> **EXERCISE REQUIREMENTS**:
Set down the material once more, exactly as it appears.

#### SOURCE MATERIAL

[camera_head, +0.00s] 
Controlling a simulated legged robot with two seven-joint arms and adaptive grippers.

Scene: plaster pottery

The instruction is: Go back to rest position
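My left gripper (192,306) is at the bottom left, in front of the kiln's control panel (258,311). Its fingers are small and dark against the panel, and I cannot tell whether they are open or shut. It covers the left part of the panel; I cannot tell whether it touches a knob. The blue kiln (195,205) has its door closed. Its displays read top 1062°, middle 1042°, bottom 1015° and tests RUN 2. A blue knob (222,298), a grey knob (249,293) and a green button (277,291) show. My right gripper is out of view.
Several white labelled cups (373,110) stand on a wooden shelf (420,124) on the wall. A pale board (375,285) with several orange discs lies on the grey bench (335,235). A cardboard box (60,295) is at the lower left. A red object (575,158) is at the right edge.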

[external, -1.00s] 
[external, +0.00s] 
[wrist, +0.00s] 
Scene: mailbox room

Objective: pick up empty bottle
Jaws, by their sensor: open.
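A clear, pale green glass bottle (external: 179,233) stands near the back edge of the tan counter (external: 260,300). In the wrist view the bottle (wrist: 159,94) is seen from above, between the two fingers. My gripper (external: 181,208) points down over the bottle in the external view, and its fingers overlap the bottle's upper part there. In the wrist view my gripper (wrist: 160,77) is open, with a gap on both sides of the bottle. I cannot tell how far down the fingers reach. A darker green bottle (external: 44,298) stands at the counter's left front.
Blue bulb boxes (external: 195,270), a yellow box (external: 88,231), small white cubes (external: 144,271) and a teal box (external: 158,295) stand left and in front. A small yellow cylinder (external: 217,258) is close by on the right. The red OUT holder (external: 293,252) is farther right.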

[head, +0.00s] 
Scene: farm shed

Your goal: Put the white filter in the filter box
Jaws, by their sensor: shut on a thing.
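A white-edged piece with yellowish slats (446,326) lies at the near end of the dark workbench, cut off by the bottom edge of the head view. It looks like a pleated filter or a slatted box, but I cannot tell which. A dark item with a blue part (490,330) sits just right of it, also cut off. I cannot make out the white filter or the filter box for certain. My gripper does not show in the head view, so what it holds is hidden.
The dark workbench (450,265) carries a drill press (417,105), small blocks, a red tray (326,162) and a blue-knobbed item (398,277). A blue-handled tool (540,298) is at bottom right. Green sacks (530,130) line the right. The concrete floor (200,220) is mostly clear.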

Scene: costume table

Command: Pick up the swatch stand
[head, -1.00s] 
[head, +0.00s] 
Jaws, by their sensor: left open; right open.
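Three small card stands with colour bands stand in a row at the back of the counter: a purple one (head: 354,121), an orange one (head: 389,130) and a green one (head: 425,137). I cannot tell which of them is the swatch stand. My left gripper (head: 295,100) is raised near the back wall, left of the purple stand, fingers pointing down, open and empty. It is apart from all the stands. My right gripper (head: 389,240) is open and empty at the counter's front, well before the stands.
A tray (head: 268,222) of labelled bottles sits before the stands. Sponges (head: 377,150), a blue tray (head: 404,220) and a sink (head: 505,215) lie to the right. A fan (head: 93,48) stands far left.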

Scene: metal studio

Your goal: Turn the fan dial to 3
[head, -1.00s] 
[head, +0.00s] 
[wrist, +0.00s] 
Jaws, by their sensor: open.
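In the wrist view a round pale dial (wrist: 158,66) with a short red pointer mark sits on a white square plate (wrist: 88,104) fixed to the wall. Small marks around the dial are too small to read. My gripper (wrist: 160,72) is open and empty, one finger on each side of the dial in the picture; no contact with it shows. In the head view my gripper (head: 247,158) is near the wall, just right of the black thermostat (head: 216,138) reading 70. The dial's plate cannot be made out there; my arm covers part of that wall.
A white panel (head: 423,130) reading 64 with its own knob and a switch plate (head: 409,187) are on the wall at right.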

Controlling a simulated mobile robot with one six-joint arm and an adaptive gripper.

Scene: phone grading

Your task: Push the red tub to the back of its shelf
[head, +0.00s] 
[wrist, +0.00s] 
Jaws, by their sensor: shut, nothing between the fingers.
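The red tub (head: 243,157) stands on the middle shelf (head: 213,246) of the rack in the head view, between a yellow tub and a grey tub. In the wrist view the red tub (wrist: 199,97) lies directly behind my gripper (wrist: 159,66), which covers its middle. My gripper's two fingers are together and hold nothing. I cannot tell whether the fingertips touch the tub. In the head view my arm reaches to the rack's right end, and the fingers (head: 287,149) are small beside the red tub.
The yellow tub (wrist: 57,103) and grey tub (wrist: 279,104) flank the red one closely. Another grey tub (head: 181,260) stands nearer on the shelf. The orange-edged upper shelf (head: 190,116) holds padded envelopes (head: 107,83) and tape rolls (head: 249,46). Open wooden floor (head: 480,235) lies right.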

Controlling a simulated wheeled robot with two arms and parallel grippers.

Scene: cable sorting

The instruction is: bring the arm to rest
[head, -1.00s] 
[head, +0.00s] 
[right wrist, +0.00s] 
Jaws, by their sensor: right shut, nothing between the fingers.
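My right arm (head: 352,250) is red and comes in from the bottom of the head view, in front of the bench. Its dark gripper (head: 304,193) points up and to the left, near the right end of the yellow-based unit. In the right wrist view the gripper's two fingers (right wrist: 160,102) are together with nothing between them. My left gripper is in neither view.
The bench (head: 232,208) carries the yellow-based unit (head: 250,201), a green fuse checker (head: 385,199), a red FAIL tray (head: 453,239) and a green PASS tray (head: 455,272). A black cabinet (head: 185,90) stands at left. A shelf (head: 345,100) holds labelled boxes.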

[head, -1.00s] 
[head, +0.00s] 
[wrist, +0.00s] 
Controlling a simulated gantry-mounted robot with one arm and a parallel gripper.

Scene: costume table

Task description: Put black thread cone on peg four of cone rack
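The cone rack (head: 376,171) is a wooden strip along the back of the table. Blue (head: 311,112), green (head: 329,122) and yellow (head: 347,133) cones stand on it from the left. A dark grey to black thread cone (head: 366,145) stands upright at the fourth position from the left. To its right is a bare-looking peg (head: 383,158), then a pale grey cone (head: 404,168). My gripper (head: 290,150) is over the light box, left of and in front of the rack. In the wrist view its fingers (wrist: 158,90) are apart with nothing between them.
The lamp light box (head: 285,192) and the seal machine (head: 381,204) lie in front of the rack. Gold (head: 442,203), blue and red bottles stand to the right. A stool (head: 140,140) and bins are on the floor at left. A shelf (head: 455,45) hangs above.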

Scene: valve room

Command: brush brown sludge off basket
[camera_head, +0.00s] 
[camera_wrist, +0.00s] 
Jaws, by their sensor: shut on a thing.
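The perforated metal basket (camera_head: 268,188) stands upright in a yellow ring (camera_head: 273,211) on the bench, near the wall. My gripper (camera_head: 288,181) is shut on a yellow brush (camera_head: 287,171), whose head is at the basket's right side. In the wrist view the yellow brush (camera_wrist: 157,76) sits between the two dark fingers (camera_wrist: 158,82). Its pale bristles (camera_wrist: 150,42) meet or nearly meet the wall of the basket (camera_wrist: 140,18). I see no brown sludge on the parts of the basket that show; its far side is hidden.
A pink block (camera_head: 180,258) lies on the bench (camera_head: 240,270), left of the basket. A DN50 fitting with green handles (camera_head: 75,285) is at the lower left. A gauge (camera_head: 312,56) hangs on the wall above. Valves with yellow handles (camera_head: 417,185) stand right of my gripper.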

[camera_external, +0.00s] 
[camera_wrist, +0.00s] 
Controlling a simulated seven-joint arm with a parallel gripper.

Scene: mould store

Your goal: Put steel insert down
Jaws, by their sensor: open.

########

> **RESULT**:
[camera_head, +0.00s] 
Controlling a simulated legged robot with two seven-joint arms and adaptive grippers.

Scene: plaster pottery

The instruction is: Go back to rest position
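My left gripper (192,306) is at the bottom left, in front of the kiln's control panel (258,311). Its fingers are small and dark against the panel, and I cannot tell whether they are open or shut. It covers the left part of the panel; I cannot tell whether it touches a knob. The blue kiln (195,205) has its door closed. Its displays read top 1062°, middle 1042°, bottom 1015° and tests RUN 2. A blue knob (222,298), a grey knob (249,293) and a green button (277,291) show. My right gripper is out of view.
Several white labelled cups (373,110) stand on a wooden shelf (420,124) on the wall. A pale board (375,285) with several orange discs lies on the grey bench (335,235). A cardboard box (60,295) is at the lower left. A red object (575,158) is at the right edge.

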[external, -1.00s] 
[external, +0.00s] 
[wrist, +0.00s] 
Scene: mailbox room

Objective: pick up empty bottle
Jaws, by their sensor: open.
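A clear, pale green glass bottle (external: 179,233) stands near the back edge of the tan counter (external: 260,300). In the wrist view the bottle (wrist: 159,94) is seen from above, between the two fingers. My gripper (external: 181,208) points down over the bottle in the external view, and its fingers overlap the bottle's upper part there. In the wrist view my gripper (wrist: 160,77) is open, with a gap on both sides of the bottle. I cannot tell how far down the fingers reach. A darker green bottle (external: 44,298) stands at the counter's left front.
Blue bulb boxes (external: 195,270), a yellow box (external: 88,231), small white cubes (external: 144,271) and a teal box (external: 158,295) stand left and in front. A small yellow cylinder (external: 217,258) is close by on the right. The red OUT holder (external: 293,252) is farther right.

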[head, +0.00s] 
Scene: farm shed

Your goal: Put the white filter in the filter box
Jaws, by their sensor: shut on a thing.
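A white-edged piece with yellowish slats (446,326) lies at the near end of the dark workbench, cut off by the bottom edge of the head view. It looks like a pleated filter or a slatted box, but I cannot tell which. A dark item with a blue part (490,330) sits just right of it, also cut off. I cannot make out the white filter or the filter box for certain. My gripper does not show in the head view, so what it holds is hidden.
The dark workbench (450,265) carries a drill press (417,105), small blocks, a red tray (326,162) and a blue-knobbed item (398,277). A blue-handled tool (540,298) is at bottom right. Green sacks (530,130) line the right. The concrete floor (200,220) is mostly clear.

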Scene: costume table

Command: Pick up the swatch stand
[head, -1.00s] 
[head, +0.00s] 
Jaws, by their sensor: left open; right open.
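Three small card stands with colour bands stand in a row at the back of the counter: a purple one (head: 354,121), an orange one (head: 389,130) and a green one (head: 425,137). I cannot tell which of them is the swatch stand. My left gripper (head: 295,100) is raised near the back wall, left of the purple stand, fingers pointing down, open and empty. It is apart from all the stands. My right gripper (head: 389,240) is open and empty at the counter's front, well before the stands.
A tray (head: 268,222) of labelled bottles sits before the stands. Sponges (head: 377,150), a blue tray (head: 404,220) and a sink (head: 505,215) lie to the right. A fan (head: 93,48) stands far left.

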Scene: metal studio

Your goal: Turn the fan dial to 3
[head, -1.00s] 
[head, +0.00s] 
[wrist, +0.00s] 
Jaws, by their sensor: open.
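In the wrist view a round pale dial (wrist: 158,66) with a short red pointer mark sits on a white square plate (wrist: 88,104) fixed to the wall. Small marks around the dial are too small to read. My gripper (wrist: 160,72) is open and empty, one finger on each side of the dial in the picture; no contact with it shows. In the head view my gripper (head: 247,158) is near the wall, just right of the black thermostat (head: 216,138) reading 70. The dial's plate cannot be made out there; my arm covers part of that wall.
A white panel (head: 423,130) reading 64 with its own knob and a switch plate (head: 409,187) are on the wall at right.

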Controlling a simulated mobile robot with one six-joint arm and an adaptive gripper.

Scene: phone grading

Your task: Push the red tub to the back of its shelf
[head, +0.00s] 
[wrist, +0.00s] 
Jaws, by their sensor: shut, nothing between the fingers.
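The red tub (head: 243,157) stands on the middle shelf (head: 213,246) of the rack in the head view, between a yellow tub and a grey tub. In the wrist view the red tub (wrist: 199,97) lies directly behind my gripper (wrist: 159,66), which covers its middle. My gripper's two fingers are together and hold nothing. I cannot tell whether the fingertips touch the tub. In the head view my arm reaches to the rack's right end, and the fingers (head: 287,149) are small beside the red tub.
The yellow tub (wrist: 57,103) and grey tub (wrist: 279,104) flank the red one closely. Another grey tub (head: 181,260) stands nearer on the shelf. The orange-edged upper shelf (head: 190,116) holds padded envelopes (head: 107,83) and tape rolls (head: 249,46). Open wooden floor (head: 480,235) lies right.

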Controlling a simulated wheeled robot with two arms and parallel grippers.

Scene: cable sorting

The instruction is: bring the arm to rest
[head, -1.00s] 
[head, +0.00s] 
[right wrist, +0.00s] 
Jaws, by their sensor: right shut, nothing between the fingers.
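My right arm (head: 352,250) is red and comes in from the bottom of the head view, in front of the bench. Its dark gripper (head: 304,193) points up and to the left, near the right end of the yellow-based unit. In the right wrist view the gripper's two fingers (right wrist: 160,102) are together with nothing between them. My left gripper is in neither view.
The bench (head: 232,208) carries the yellow-based unit (head: 250,201), a green fuse checker (head: 385,199), a red FAIL tray (head: 453,239) and a green PASS tray (head: 455,272). A black cabinet (head: 185,90) stands at left. A shelf (head: 345,100) holds labelled boxes.

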[head, -1.00s] 
[head, +0.00s] 
[wrist, +0.00s] 
Controlling a simulated gantry-mounted robot with one arm and a parallel gripper.

Scene: costume table

Task description: Put black thread cone on peg four of cone rack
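The cone rack (head: 376,171) is a wooden strip along the back of the table. Blue (head: 311,112), green (head: 329,122) and yellow (head: 347,133) cones stand on it from the left. A dark grey to black thread cone (head: 366,145) stands upright at the fourth position from the left. To its right is a bare-looking peg (head: 383,158), then a pale grey cone (head: 404,168). My gripper (head: 290,150) is over the light box, left of and in front of the rack. In the wrist view its fingers (wrist: 158,90) are apart with nothing between them.
The lamp light box (head: 285,192) and the seal machine (head: 381,204) lie in front of the rack. Gold (head: 442,203), blue and red bottles stand to the right. A stool (head: 140,140) and bins are on the floor at left. A shelf (head: 455,45) hangs above.

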Scene: valve room

Command: brush brown sludge off basket
[camera_head, +0.00s] 
[camera_wrist, +0.00s] 
Jaws, by their sensor: shut on a thing.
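The perforated metal basket (camera_head: 268,188) stands upright in a yellow ring (camera_head: 273,211) on the bench, near the wall. My gripper (camera_head: 288,181) is shut on a yellow brush (camera_head: 287,171), whose head is at the basket's right side. In the wrist view the yellow brush (camera_wrist: 157,76) sits between the two dark fingers (camera_wrist: 158,82). Its pale bristles (camera_wrist: 150,42) meet or nearly meet the wall of the basket (camera_wrist: 140,18). I see no brown sludge on the parts of the basket that show; its far side is hidden.
A pink block (camera_head: 180,258) lies on the bench (camera_head: 240,270), left of the basket. A DN50 fitting with green handles (camera_head: 75,285) is at the lower left. A gauge (camera_head: 312,56) hangs on the wall above. Valves with yellow handles (camera_head: 417,185) stand right of my gripper.

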[camera_external, +0.00s] 
[camera_wrist, +0.00s] 
Controlling a simulated seven-joint arm with a parallel gripper.

Scene: mould store

Your goal: Put steel insert down
Jaws, by their sensor: open.

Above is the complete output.